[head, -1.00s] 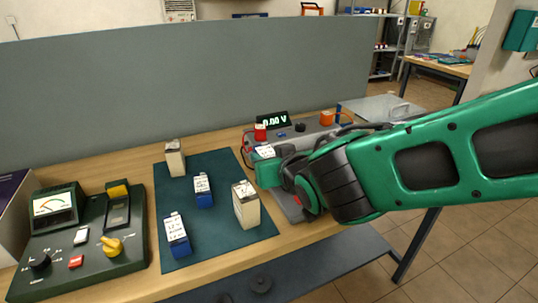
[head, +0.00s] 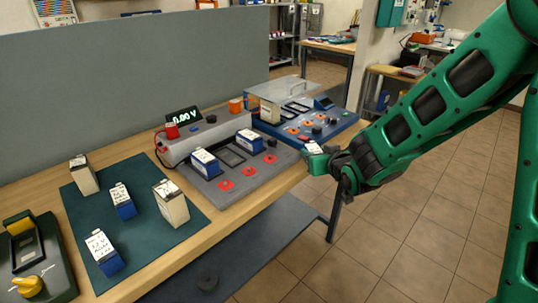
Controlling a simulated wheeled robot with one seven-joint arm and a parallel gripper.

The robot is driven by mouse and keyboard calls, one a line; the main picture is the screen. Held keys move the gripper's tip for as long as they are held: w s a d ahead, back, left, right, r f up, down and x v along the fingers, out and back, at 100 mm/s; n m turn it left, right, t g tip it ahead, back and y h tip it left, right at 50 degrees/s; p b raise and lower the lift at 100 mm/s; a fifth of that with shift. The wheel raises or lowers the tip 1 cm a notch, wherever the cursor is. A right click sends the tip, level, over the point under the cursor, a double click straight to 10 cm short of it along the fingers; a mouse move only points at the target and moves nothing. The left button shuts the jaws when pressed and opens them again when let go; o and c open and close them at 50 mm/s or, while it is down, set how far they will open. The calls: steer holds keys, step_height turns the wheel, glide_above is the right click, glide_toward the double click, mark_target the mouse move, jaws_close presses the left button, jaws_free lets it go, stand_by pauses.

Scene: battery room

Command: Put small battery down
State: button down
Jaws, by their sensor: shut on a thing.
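My gripper (head: 327,158) is at the front right of the bench, near its front edge. It is shut on a small battery (head: 314,149), of which a white labelled top shows; the rest is mostly hidden by the gripper. The battery is just beside the front right of the grey test station (head: 245,178) and close to the blue station (head: 345,118). I cannot tell whether it touches anything below.
The grey station carries two blue batteries (head: 205,163) (head: 249,142) and red buttons. A cream battery (head: 270,110) stands at the blue station near a raised clear cover (head: 290,88). Several batteries stand on the teal mat (head: 143,237). A voltage display (head: 184,121) reads 0.00 V.

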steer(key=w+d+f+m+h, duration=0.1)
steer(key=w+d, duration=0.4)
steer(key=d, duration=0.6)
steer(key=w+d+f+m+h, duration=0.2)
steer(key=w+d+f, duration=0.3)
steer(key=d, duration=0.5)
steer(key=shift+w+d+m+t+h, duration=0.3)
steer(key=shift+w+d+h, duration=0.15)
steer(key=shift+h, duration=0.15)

> [WHAT THE EXERCISE ASKS] Transcribe word for word the lines from the one holding "Command: Put small battery down" through the one holding "State: button down". Include both, and add nothing.

> [ANSWER TO THIS PROBLEM]
Command: Put small battery down
State: button down

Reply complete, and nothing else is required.